Robot state and action records.
──────

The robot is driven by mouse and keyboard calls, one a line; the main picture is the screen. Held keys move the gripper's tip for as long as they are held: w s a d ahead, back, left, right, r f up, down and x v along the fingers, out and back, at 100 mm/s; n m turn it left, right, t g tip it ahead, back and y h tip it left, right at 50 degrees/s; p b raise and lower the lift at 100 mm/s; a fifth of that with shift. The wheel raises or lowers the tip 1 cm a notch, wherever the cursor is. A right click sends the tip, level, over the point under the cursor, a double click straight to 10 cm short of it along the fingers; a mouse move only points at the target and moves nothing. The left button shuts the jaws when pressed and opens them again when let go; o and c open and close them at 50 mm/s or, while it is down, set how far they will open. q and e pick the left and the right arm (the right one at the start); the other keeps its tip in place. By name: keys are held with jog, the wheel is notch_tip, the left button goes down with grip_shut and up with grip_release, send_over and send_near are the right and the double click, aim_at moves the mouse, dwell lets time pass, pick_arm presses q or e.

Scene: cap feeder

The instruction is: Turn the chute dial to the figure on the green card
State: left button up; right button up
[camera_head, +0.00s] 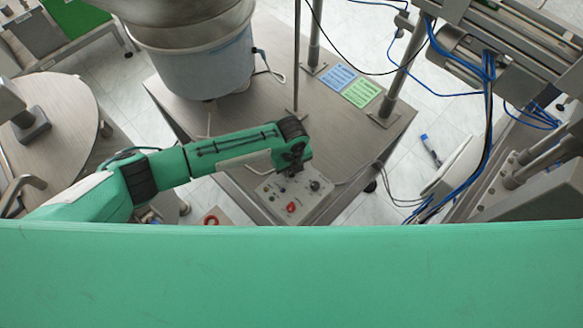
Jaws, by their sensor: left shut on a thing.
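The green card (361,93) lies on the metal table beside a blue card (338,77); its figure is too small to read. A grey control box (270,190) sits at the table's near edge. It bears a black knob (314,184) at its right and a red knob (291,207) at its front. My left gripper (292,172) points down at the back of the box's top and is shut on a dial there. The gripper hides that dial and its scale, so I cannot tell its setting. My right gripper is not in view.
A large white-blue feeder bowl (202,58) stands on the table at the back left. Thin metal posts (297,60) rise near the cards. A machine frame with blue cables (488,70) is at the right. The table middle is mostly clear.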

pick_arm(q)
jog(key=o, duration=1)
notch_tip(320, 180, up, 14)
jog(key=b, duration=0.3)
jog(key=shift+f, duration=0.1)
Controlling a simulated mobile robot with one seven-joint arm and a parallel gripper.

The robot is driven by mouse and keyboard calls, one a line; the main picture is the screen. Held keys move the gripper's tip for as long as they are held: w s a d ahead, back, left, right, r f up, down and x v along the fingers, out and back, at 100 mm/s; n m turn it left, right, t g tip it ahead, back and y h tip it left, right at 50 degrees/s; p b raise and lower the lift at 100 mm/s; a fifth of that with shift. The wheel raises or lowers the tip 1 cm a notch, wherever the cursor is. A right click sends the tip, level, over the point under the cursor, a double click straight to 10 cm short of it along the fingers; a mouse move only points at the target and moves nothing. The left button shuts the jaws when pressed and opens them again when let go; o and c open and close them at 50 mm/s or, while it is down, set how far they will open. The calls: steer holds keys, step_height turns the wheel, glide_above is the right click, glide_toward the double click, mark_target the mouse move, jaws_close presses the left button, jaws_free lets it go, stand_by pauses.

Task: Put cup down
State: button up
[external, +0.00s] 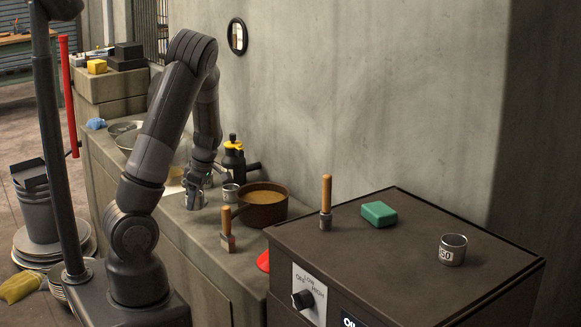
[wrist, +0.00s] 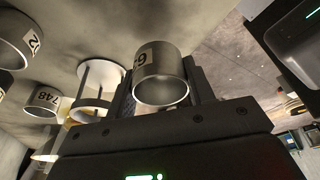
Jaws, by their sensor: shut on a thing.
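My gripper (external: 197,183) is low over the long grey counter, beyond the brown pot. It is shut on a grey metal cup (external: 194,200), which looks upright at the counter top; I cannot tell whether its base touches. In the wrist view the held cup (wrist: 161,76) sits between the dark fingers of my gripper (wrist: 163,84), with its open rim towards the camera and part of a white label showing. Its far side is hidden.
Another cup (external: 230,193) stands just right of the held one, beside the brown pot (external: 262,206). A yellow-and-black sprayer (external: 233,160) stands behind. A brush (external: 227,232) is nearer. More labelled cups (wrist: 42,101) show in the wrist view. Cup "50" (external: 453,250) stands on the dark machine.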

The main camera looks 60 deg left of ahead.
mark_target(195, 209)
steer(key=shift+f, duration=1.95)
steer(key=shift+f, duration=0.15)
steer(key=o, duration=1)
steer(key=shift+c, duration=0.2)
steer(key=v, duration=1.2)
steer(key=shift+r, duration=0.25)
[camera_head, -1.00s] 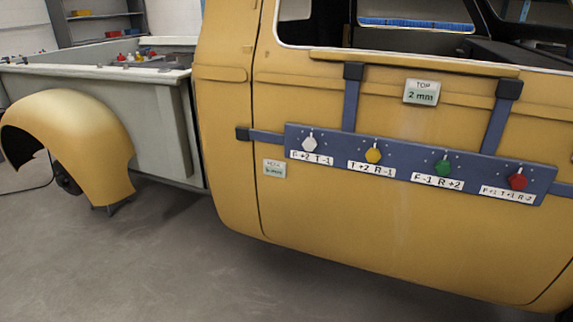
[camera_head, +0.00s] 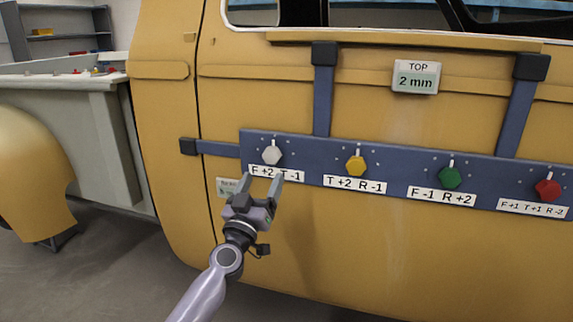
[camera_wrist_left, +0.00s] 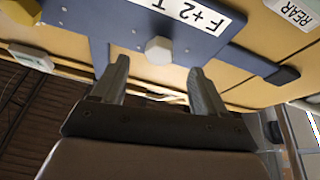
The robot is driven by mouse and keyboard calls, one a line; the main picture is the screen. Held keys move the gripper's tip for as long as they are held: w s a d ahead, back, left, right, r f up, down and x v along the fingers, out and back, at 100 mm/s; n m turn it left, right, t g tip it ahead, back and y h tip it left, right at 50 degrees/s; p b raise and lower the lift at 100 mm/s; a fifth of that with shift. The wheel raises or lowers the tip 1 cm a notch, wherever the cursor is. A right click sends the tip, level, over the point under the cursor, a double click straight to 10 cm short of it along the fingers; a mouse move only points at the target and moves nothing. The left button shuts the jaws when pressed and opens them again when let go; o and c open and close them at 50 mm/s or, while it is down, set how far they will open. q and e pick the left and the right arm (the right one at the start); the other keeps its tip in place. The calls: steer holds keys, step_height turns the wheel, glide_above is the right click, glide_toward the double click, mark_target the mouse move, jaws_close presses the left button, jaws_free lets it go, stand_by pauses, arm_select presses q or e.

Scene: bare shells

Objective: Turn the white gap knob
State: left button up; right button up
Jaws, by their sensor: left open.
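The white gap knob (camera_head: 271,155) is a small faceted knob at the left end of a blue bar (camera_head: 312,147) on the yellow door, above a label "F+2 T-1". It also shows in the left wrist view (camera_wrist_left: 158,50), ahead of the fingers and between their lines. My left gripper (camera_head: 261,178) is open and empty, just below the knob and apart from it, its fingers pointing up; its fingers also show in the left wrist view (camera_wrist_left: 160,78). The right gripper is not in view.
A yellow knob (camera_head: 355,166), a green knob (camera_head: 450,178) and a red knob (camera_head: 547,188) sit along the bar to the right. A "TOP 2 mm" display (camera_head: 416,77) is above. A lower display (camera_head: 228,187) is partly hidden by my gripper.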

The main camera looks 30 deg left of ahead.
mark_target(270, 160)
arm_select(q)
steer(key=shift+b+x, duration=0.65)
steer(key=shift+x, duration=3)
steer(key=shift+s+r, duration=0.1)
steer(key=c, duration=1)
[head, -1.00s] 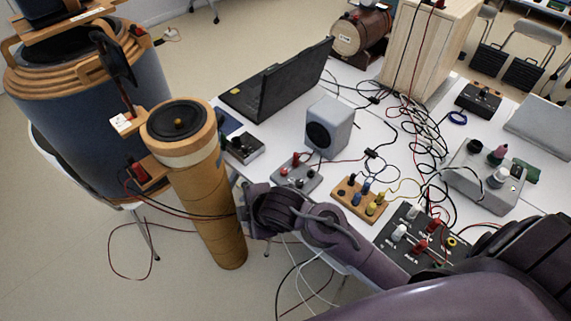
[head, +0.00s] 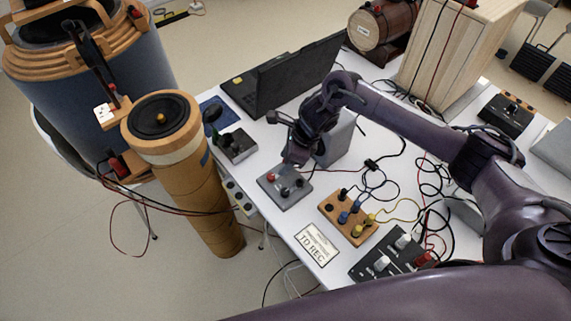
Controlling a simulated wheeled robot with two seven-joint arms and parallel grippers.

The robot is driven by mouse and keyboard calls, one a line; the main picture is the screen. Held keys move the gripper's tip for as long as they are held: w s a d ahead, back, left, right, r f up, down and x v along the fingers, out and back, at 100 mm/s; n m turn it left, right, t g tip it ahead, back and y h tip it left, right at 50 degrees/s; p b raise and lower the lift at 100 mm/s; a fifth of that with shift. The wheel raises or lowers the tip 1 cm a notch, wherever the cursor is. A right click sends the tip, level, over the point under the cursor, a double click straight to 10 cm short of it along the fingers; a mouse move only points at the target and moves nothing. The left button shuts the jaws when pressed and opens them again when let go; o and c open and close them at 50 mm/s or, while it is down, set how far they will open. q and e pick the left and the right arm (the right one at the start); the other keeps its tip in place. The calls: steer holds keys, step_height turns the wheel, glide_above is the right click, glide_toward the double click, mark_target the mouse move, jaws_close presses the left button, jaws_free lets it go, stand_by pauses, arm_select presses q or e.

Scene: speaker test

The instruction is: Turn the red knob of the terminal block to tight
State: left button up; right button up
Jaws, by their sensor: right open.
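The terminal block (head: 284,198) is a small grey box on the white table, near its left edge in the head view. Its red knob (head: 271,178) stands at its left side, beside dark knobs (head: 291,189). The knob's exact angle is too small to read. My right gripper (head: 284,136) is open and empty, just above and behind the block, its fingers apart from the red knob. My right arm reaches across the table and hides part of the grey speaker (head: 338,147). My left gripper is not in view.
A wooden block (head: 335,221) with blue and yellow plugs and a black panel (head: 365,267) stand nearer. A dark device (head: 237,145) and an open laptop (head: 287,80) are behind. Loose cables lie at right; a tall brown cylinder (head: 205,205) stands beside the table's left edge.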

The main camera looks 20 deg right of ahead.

──────

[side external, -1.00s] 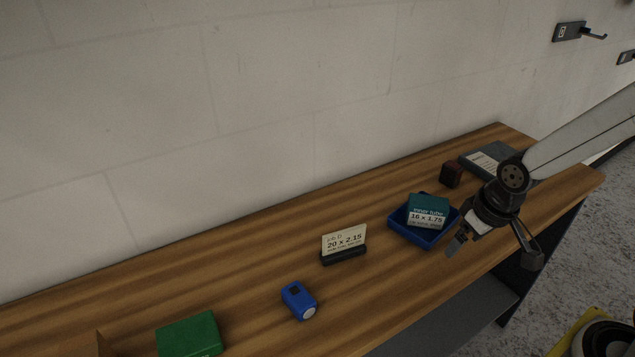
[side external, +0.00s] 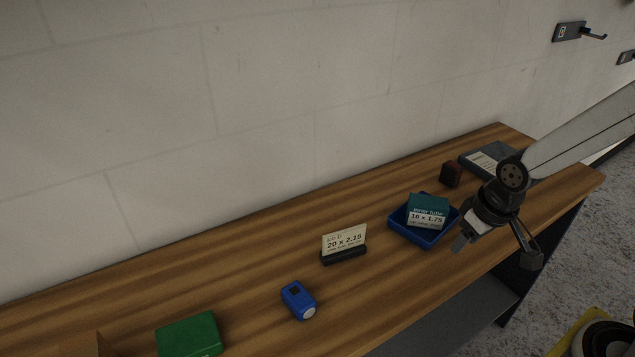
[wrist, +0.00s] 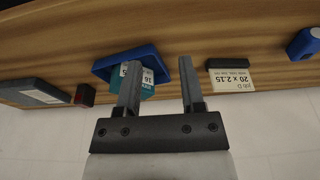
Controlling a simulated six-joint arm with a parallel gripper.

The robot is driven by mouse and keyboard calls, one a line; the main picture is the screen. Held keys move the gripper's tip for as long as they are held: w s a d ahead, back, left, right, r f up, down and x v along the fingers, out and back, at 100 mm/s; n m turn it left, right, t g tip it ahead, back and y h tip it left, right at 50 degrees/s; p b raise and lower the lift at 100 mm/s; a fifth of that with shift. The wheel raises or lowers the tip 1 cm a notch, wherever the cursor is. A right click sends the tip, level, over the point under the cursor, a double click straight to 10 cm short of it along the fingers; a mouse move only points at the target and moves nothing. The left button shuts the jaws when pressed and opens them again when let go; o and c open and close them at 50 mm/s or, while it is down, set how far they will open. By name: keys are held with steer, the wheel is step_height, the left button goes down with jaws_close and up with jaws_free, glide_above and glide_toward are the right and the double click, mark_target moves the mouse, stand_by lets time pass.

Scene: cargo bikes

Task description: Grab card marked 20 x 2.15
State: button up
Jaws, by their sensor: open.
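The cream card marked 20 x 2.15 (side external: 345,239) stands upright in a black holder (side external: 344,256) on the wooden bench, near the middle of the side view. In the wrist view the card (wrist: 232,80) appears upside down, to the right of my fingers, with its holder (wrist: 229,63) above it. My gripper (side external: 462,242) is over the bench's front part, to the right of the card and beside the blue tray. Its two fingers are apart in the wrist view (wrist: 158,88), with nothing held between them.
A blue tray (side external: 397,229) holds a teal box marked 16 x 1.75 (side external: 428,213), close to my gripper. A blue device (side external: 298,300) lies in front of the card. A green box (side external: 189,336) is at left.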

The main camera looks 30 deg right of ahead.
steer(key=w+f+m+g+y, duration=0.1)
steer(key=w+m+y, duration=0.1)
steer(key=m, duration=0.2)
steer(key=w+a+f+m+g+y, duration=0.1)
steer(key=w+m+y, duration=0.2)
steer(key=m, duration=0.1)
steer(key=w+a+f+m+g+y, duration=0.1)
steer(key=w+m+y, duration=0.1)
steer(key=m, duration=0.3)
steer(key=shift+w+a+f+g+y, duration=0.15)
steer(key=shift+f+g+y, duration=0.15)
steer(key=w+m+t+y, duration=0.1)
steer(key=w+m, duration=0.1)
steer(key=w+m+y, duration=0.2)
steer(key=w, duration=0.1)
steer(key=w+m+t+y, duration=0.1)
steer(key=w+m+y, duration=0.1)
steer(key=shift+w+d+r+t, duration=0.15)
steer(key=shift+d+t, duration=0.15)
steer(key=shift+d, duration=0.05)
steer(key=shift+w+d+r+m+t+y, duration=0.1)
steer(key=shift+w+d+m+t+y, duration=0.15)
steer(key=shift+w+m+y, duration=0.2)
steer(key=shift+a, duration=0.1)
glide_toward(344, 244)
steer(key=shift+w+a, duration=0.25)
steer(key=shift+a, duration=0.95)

──────

What to do. Gather each line of the listing containing the word "simulated" and show it.

Output for this task.
Controlling a simulated mobile robot with one seven-joint arm and a parallel gripper.
Controlling a simulated wheeled robot with two seven-joint arms and parallel grippers.
Controlling a simulated six-joint arm with a parallel gripper.

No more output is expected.